* [MATERIAL]
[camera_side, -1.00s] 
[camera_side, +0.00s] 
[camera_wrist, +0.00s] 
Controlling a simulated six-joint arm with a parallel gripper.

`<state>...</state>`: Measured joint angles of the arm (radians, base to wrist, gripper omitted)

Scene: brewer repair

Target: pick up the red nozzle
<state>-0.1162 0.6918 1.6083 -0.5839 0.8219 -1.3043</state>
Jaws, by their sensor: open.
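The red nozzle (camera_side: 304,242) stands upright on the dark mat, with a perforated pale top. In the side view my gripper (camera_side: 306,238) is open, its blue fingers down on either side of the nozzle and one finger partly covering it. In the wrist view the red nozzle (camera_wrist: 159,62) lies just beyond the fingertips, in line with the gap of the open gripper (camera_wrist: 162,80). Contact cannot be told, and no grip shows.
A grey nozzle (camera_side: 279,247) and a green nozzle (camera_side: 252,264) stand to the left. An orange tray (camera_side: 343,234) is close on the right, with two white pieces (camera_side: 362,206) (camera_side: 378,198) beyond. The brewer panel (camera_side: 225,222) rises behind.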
...
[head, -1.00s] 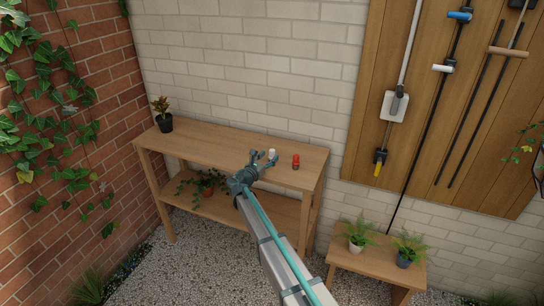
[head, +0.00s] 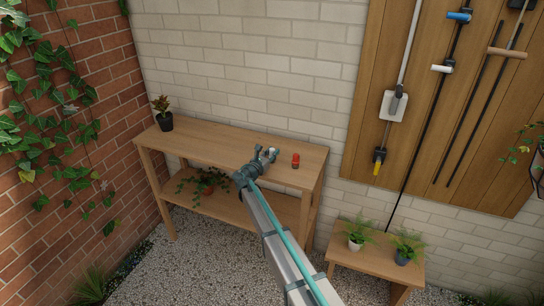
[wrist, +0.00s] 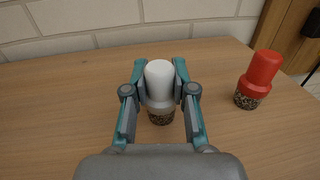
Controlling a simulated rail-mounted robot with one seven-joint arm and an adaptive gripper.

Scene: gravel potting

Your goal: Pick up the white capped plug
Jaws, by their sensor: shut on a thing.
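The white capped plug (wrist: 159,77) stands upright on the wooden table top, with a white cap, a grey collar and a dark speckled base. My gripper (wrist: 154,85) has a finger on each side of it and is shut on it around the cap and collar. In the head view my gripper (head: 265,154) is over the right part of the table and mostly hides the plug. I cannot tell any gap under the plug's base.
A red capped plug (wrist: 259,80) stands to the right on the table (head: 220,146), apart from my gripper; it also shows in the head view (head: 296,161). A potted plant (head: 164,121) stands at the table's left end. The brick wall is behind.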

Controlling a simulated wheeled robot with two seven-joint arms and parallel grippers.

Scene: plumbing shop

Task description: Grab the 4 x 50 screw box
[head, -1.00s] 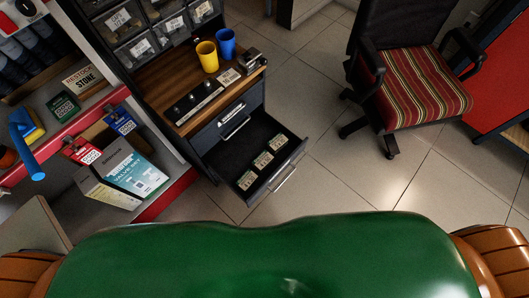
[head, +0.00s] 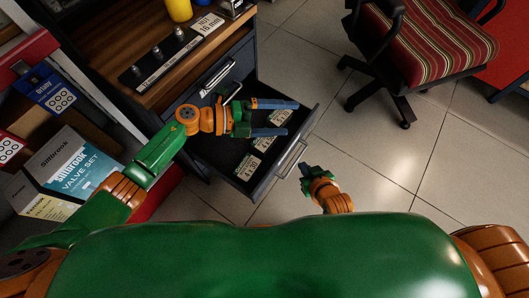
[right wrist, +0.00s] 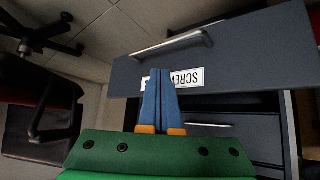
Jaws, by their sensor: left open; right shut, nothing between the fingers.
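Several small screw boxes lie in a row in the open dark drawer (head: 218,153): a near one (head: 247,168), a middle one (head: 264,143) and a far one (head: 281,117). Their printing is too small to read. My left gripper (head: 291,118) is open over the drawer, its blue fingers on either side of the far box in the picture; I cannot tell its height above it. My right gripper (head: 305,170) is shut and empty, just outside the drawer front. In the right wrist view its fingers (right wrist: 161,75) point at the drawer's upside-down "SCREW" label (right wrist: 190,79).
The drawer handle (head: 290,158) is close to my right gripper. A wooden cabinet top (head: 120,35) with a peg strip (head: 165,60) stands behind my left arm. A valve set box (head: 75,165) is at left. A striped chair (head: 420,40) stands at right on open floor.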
* * *
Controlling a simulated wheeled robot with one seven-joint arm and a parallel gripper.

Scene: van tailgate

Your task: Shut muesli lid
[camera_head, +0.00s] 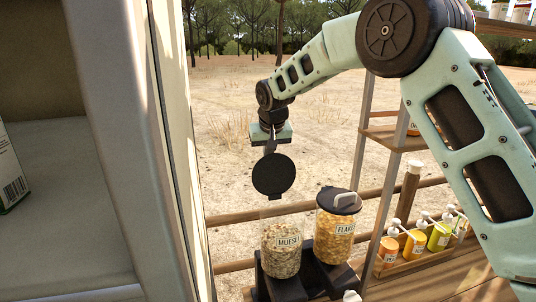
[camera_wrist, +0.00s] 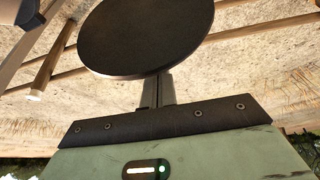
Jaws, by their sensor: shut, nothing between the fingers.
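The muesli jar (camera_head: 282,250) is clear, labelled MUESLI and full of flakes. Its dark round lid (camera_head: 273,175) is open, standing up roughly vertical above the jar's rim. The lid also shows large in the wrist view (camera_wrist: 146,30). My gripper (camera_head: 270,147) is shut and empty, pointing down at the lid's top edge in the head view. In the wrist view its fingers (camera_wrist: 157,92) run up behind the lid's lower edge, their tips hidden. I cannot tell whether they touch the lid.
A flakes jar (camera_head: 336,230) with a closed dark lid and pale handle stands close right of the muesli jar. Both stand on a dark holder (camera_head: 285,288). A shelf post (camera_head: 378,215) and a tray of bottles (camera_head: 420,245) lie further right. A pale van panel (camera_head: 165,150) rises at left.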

* [WHAT THE EXERCISE ASKS]
Restate word for word the lines that begin at the one with "Task description: Grab the 4 x 50 screw box" and end at the one with "[right wrist, +0.00s]", including both, and leave every picture aside.

* [TASK ANSWER]
Task description: Grab the 4 x 50 screw box
[head, -1.00s] 
[head, +0.00s] 
[right wrist, +0.00s] 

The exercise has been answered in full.